A flashback, already

On the tenth day of the new millennium, Bruce Judson, a former Time Inc.-er, left a long message on my machine. Judson, who had formerly been an assistant to various high-ranking Time Inc. ministers, was making a joke, which I only half listened to, about some meeting we had been at together.

Judson and I—with Time managing editor and future CNN chairman Walter Isaacson—had sat on a committee at Time Warner that had decided to recommend that the company not buy AOL in 1994. But why was Judson talking about this now? I wondered as I got into the shower.

It was only in very slow motion that Judson’s message started to seem coherent in a more or less breathtaking way.

Indeed, it is almost impossible to convey now, from several years’ remove (even knowing the ultimate outcome), the unlikeliness, the utter disconnect, the lunacy of the entire far-fetched scenario: that AOL would buy Time Warner, that Time Warner would let itself be bought.

Nothing, perhaps, in business history, had ever been this … farfetched.

Jumping from the shower, dripping wet, grabbing for a towel, I flipped on CNN.

A moment later, I got a call from Caroline Miller, the editor in chief of New York magazine, where I wrote a weekly column about the media business. She seemed both aghast and excited at the same time.

“What do you want to do?” Caroline asked, balancing the mundane and the momentous.

In fact, holding my towel, I was not at all sure what to do. I felt small and inconsequential.

“I don’t know,” I said. “I guess I better get over there.”

As I might run out to cover a fire, I threw on some clothes and caught a cab over to the news conference where they were getting ready to announce the merger.

What was the proper affect here? Were we supposed to regard this as just a business story? Market reach, share price, boardroom stuff, instead of alignments, power shifts, and virtual geopolitical moves? The auditorium was filling up with business, media, and technology reporters, which for a second seemed surprising—why were they here? Where were the reporters from the national desk? The foreign desk, even? (Is this just my bias, not thinking of business reporters as real reporters? And technology reporters as an even lower order?) We’re going to miss the meaning of this story, I started to think, because the right desk doesn’t exist. Perhaps there should be a corporate-state desk. In that light, the AOL—Time Warner merger might be up there at some Munich Pact—Suez Canal—League of Nations level, or an entirely new kind of corporate-historical concept.
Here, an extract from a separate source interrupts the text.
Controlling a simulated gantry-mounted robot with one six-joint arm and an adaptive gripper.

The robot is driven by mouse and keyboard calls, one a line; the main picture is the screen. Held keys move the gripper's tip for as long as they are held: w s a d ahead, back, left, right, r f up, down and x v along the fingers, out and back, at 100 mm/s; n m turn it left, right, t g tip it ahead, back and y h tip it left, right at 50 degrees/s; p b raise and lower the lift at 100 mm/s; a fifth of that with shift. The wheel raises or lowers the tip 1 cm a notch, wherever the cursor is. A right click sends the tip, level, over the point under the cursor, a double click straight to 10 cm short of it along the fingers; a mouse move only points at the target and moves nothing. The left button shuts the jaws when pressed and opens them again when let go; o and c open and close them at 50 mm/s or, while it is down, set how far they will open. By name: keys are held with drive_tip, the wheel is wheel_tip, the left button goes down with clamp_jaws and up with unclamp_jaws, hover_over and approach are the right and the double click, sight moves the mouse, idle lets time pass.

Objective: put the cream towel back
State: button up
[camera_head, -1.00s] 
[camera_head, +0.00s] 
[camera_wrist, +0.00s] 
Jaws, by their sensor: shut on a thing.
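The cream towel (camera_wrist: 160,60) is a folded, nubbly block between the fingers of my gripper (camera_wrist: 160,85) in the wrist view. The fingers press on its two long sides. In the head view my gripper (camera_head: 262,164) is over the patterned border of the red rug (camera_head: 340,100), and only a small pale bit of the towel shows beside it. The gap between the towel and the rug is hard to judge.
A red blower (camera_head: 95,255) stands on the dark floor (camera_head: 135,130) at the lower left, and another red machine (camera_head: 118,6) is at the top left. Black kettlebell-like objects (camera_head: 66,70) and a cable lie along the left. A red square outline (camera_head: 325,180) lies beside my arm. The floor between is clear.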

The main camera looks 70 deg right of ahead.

Something else: Reporters at other kinds of events—political events, disasters, crime scenes—are always nosing about, kibitzing, asking each other what they’ve got, but at this event, everyone just sat down and waited to be told what was what.

For a black-helicopter moment, a power move so amazingly tectonic that history would be written from here, this joint press conference was pretty bland.

The long lenses and porta-video packs were down in front of the auditorium when Time Warner CEO Jerry Levin, looking professorial and rumpled in what would be much-analyzed chinos and open shirt, came onto the stage, followed by AOL chairman Steve Case, in J.C. Penney-ish gray suit, then CNN’s Ted Turner, then the new co-COOs Bob Pittman (from AOL) and Dick Parsons (from Time Warner), and then Mike Kelly, AOL’s CFO. Everybody but Case sat down on the Dating Game— like chairs. Case opened, forcefully. But did this mean that he was the big cheese or just that he was introducing Levin? Levin indeed turned out to be the real presenter. He gave the details, such as they were, of the deal, and the philosophy, such as it was, and sent the clearest signals, to the extent that any were clear, about what was actually happening here.

It was not a businesslike presentation at all—none of the overload of information that is customary at merger announcements, the charts and bullet-pointed handouts—but, befitting a moment of at least as much political as commercial significance, a wholly symbolic tableau, although all the symbols were carefully veiled.